Im Mittelpunkt der brutalen Geschichte der Welterschaffung stehen bei dem Gedankenexperiment, das sich über diese Essays hinweg entfaltet, die schwarze Frau* und ihre besondere Ungeschütztheit gegenüber den Zerstörungen der kapitalistischen Moderne, gegenüber der Erfahrung, als Fracht verschifft und geerntet, gezüchtet und gehandelt, ungeschlechtlich gemacht und ausgebeutet zu werden. Es widmet sich aber auch ihrer Fähigkeit, sich der auf geraubtem Land und geraubtem Leben errichteten Welt zu verweigern, ihr zu entkommen, sie zu zerstören und neu aufzubauen. Die Sammlung überschreitet die Grenzen der Genres, die Trennlinien zwischen Essay und Erzählung, Manifest und Fabel, Analyse und spekulativer Fiktion. Im Kern dieser wiederholten Beschäftigung steckt die Bemühung, die Position der Unbedachten, der Ur-Sklavin, des Inkubators zukünftigen Wachstums, des Eigentums des Herrn, des Werkzeugs des Arbeiters, der Aushilfe der Hausdame, des Maulesels der Welt, der verehrten und erniedrigten Schlampe zu artikulieren und alles wiederzugeben, was dem entkommt und darüber hinausgeht. Denn diese „sie“ ist die Matrix der Erschaffung und Zerstörung der Welt.

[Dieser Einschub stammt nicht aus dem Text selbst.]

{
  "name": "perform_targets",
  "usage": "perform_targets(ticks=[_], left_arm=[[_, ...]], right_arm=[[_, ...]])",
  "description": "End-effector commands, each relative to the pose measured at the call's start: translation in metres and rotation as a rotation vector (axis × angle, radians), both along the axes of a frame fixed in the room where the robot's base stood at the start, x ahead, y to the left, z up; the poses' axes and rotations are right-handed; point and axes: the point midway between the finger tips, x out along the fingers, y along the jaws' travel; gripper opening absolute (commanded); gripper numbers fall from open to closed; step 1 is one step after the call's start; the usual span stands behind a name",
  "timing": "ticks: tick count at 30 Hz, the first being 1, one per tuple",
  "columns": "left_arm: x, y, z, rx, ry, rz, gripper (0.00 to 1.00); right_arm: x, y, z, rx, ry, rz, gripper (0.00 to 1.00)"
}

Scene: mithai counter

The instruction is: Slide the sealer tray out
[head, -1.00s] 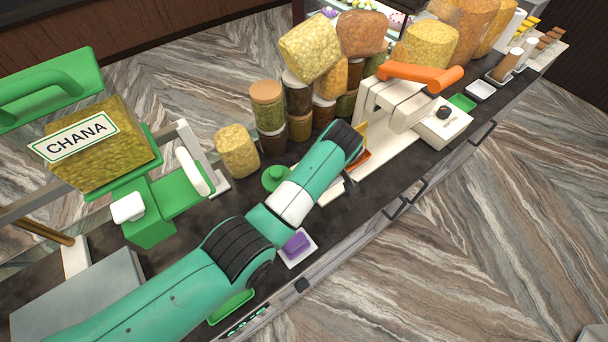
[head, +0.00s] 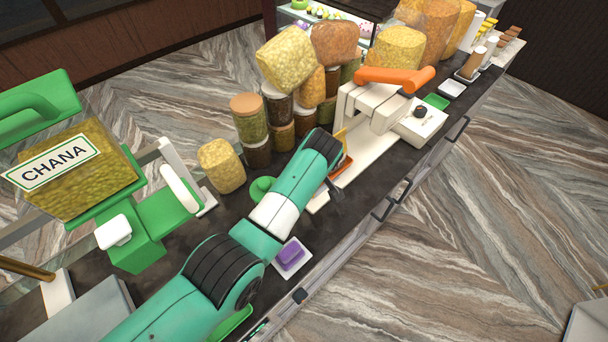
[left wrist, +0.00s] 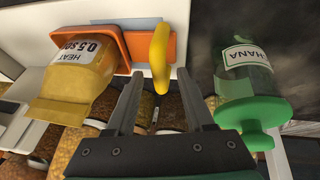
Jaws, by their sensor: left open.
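The sealer (head: 372,110) is a white machine with an orange lever on the counter. Its orange tray (head: 343,168) shows low at its near-left side, partly hidden by my left arm. In the left wrist view, the orange tray (left wrist: 176,48) carries a yellow upright handle (left wrist: 160,58). A yellow pouch-like piece marked "HEAT 0.5 s" (left wrist: 75,72) is beside it. My left gripper (left wrist: 159,73) is open, its two fingertips on either side of the handle's lower part, with gaps visible. The left gripper is mostly hidden behind its wrist in the head view. My right gripper is not in view.
A green-lidded jar (left wrist: 245,75) stands close to the right finger in the wrist view. Stacked jars (head: 250,120) and filled bags (head: 287,60) stand behind the arm. A purple block (head: 291,254) on a small white dish lies in front. The floor beyond the counter edge is clear.

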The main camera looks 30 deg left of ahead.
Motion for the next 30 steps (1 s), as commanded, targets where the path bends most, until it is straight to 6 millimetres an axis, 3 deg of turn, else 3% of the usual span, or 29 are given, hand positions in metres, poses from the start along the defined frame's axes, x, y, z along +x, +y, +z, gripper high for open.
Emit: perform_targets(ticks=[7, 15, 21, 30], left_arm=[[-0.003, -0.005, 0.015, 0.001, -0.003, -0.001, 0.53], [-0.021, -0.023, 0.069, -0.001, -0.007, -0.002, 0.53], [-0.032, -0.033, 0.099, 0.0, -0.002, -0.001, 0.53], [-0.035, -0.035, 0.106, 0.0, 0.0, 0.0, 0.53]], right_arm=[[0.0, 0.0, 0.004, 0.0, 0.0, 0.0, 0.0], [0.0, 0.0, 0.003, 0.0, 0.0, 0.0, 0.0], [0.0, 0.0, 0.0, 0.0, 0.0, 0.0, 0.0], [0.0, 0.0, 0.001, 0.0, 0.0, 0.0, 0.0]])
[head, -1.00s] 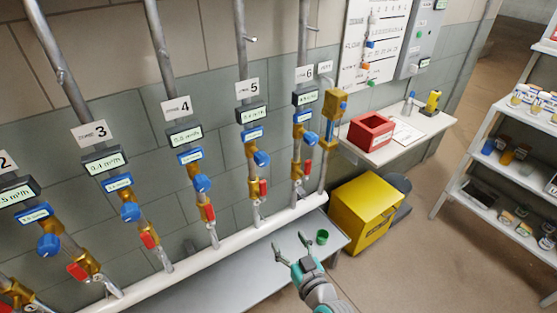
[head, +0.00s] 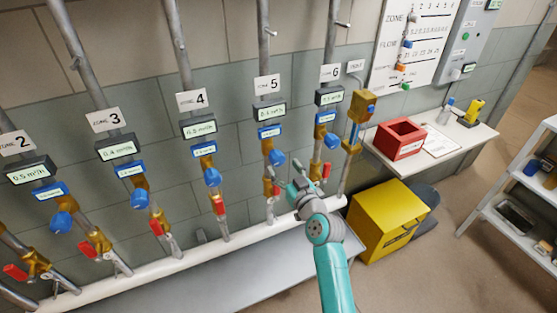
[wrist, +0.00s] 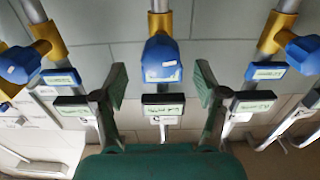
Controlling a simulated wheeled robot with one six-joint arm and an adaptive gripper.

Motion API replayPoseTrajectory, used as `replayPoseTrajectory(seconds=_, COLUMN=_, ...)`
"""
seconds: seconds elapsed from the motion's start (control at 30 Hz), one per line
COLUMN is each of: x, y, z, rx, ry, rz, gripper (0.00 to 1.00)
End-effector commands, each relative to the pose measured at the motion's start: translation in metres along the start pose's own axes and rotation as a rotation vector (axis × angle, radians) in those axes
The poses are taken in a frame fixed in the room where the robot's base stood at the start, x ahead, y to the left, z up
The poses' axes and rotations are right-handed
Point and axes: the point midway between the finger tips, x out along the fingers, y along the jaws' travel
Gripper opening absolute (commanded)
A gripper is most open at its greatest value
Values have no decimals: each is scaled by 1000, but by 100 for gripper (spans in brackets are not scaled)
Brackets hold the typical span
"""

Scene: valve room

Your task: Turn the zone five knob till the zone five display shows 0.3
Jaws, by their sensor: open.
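The zone five knob (head: 277,157) is blue and sits on a brass fitting on the pipe under the "5" sign (head: 267,84). The zone five display (head: 269,111) is a dark box with a lit face above it; its digits are too small to read surely. My gripper (head: 291,183) is just below and to the right of this knob, apart from it as far as I can see. In the wrist view, which looks upside down, a blue knob (wrist: 162,58) and a dark display (wrist: 163,104) appear centred between my open, empty fingers (wrist: 161,80). They seem to be zone five's.
Neighbouring pipes carry the zone four knob (head: 212,177) and the zone six knob (head: 331,141) close by on either side. A red lever (head: 276,190) is below the zone five knob. A yellow box (head: 390,222) and a bench with a red bin (head: 400,139) stand to the right.

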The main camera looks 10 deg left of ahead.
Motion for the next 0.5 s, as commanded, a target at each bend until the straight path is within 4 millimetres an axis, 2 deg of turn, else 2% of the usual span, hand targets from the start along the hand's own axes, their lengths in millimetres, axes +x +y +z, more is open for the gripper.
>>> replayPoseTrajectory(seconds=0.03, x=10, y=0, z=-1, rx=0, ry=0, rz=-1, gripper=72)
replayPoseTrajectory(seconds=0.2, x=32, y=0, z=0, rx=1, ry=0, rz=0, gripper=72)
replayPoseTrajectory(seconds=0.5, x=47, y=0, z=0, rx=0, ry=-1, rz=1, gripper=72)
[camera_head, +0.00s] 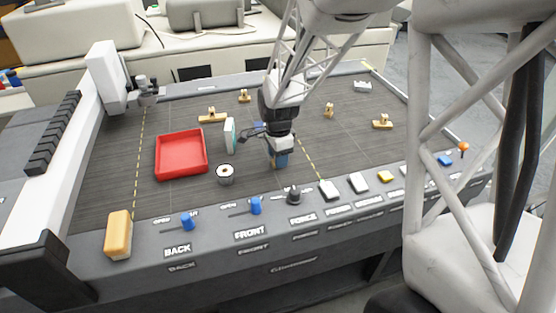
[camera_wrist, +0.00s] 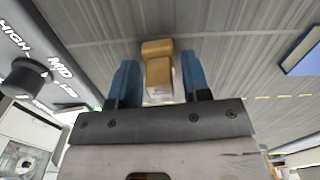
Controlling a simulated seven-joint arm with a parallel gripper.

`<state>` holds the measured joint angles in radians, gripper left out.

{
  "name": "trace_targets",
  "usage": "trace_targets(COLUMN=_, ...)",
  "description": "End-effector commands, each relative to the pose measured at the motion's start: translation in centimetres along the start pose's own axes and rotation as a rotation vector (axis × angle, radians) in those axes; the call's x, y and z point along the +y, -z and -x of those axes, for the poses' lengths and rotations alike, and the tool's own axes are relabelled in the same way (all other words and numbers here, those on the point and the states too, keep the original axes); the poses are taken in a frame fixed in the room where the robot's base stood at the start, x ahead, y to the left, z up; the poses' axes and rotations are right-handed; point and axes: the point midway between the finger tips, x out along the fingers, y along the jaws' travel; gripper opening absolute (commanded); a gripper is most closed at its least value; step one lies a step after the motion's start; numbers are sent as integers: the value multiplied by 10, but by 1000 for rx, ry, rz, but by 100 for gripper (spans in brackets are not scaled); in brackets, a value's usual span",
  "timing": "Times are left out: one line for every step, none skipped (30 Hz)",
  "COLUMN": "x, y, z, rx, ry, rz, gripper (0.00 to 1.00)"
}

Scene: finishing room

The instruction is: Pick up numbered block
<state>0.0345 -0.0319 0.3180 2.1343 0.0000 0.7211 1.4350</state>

Saidiya Hartman, Herbst 2021

1La migra: Bezeichnung für die Polizei- und Zollbehörde des Ministeriums für Innere Sicherheit der Vereinigten Staaten (ICE) (Anm. d. Übers.).

2Ich verwende hier Abschaffung für das englische abolition, was die vollständige Abschaffung eines Gesetzes oder einer Sitte bezeichnet. Im amerikanischen Kontext ist der Begriff eng verbunden mit der Bewegung zur Abschaffung der Sklaverei, dem Abolitionismus, und findet Verwendung in politischer Theorie und im Aktivismus. (Anm. d. Übers.)